Esquivel! Space–Age Sound Artist by Susan Wood. Illustrated by Duncan Tonatiuh. Charlesbridge, 2016

Juan Garcia Esquivel was an avant garde musician born and raised in Mexico. Captivated by music and by sounds as a child, he had no formal musical training and “focused on how sounds could be arranged” as he started to create music of his own. “He was an artist, using dips and dabs of color to create a vivid landscape. But instead of paint, Juan used sound. Weird and wild sounds! Strange and exciting sounds!” As a young man he moved to New York City, and soon was creating music that had everyone talking—and listening!
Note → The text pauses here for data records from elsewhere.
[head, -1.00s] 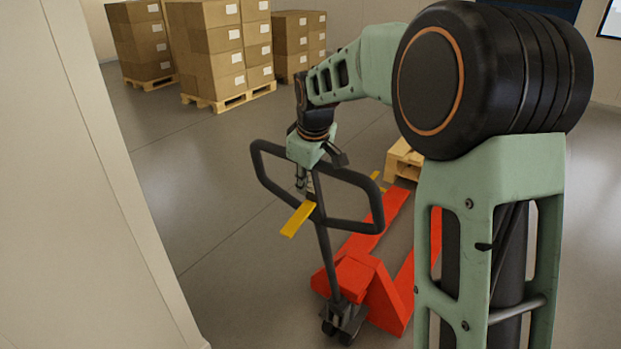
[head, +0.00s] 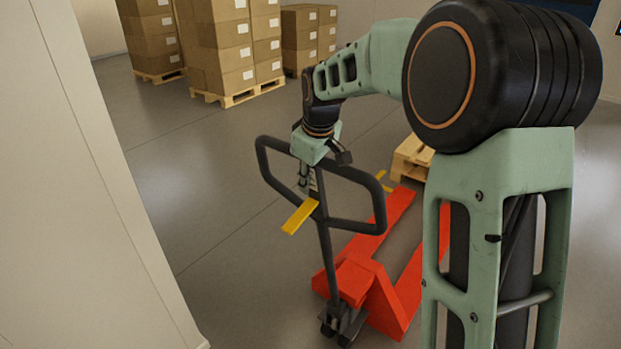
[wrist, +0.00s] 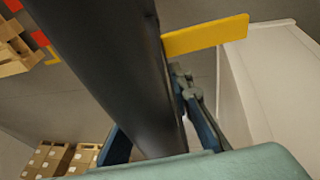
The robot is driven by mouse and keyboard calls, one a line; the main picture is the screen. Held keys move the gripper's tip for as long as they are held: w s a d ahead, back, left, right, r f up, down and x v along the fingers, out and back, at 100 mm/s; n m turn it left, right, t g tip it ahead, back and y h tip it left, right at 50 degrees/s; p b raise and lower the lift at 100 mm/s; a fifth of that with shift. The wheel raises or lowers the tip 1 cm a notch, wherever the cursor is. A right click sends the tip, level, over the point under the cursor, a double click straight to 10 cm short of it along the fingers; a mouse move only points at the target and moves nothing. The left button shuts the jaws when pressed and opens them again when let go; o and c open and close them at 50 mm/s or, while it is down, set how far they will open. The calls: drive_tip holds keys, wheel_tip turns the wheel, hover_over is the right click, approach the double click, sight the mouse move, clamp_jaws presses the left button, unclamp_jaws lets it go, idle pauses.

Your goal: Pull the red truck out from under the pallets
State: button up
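The red truck (head: 372,283) stands on the floor in the head view, with its two forks pointing away from me. Its dark loop handle (head: 377,213) rises on a shaft, with a yellow lever (head: 299,217) at the loop. My gripper (head: 308,180) is at the loop. In the wrist view its fingers lie on both sides of the dark handle bar (wrist: 112,70), and it looks shut on it. A wooden pallet (head: 411,158) lies just beyond the fork ends, partly behind my arm. I cannot tell whether the fork tips are still under it.
A pale wall (head: 95,190) runs close along the left. Stacked boxes (head: 222,50) stand on pallets at the back left. Grey floor (head: 215,175) is clear between the wall and the truck. Yellow floor marks (head: 384,182) show near the forks.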

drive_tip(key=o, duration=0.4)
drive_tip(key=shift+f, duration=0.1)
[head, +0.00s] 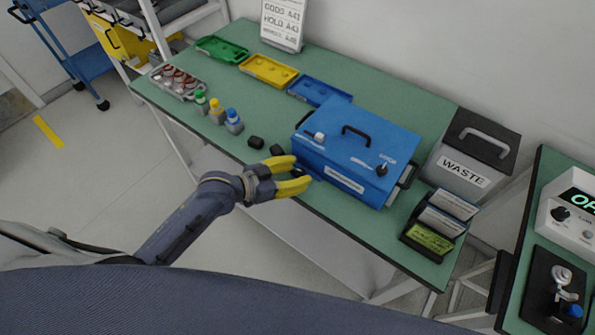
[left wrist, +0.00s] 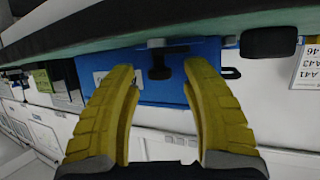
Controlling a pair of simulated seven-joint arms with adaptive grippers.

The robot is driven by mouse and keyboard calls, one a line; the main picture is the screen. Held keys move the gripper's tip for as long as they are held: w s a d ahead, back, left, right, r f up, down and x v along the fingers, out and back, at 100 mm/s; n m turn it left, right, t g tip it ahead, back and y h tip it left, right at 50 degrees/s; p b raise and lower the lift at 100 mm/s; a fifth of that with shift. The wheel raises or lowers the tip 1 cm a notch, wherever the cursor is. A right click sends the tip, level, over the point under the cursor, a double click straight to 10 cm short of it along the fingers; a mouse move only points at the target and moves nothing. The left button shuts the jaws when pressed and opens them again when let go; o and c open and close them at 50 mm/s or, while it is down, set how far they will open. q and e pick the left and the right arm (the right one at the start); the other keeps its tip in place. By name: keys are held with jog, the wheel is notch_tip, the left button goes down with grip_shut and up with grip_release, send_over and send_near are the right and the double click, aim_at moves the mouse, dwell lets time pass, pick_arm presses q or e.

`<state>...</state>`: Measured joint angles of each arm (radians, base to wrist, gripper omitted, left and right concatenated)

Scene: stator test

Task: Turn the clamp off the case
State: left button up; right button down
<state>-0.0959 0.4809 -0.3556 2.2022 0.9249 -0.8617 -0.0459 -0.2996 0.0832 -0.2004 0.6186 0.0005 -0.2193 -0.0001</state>
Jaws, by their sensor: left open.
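The blue case (head: 352,145) stands closed on the green bench, with a black handle and two small knobs on its lid. In the left wrist view, the case (left wrist: 135,75) is seen upside down behind the fingers. A dark clamp-like piece with a grey bar (left wrist: 158,58) shows at the case's side, between the fingertips in the picture; whether they touch it I cannot tell. My left gripper (head: 293,174) has yellow fingers spread open at the case's left end, and it fills the left wrist view (left wrist: 160,72). My right gripper is not in view.
Small black blocks (head: 256,142) lie left of the case. Several capped bottles (head: 217,113) and green, yellow (head: 268,71) and blue trays stand further left. A waste bin (head: 470,150) and a card holder (head: 433,236) stand right. The bench's front edge runs close below the gripper.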

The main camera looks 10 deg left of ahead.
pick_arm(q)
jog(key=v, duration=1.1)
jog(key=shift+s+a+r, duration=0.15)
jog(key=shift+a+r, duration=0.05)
The artist known simply, emphatically, as “Esquivel!” became hugely popular in the 1950s into the 1960s, in the heyday of easy-listening “lounge” music. Now new generations are discovering his unique and playful stylings. An energetic narrative set against distinctive illustrations with elements of whimsy introduces the musician to young readers and listeners, while end matter includes where to read, listen, watch, and find out more. (Ages 8–11)  © Cooperative Children’s Book Center

Start some conversation with these discussion prompts:

  1. How do the author and illustrator describe sound in the book? How would you describe – with words, images, action — a sound you hear around you?
  2. Why do you think Juan Esquivel was called a space-age sound artist?
  3. How did Esquivel make old styles of music new? How does the illustrator of the book make old styles of art new?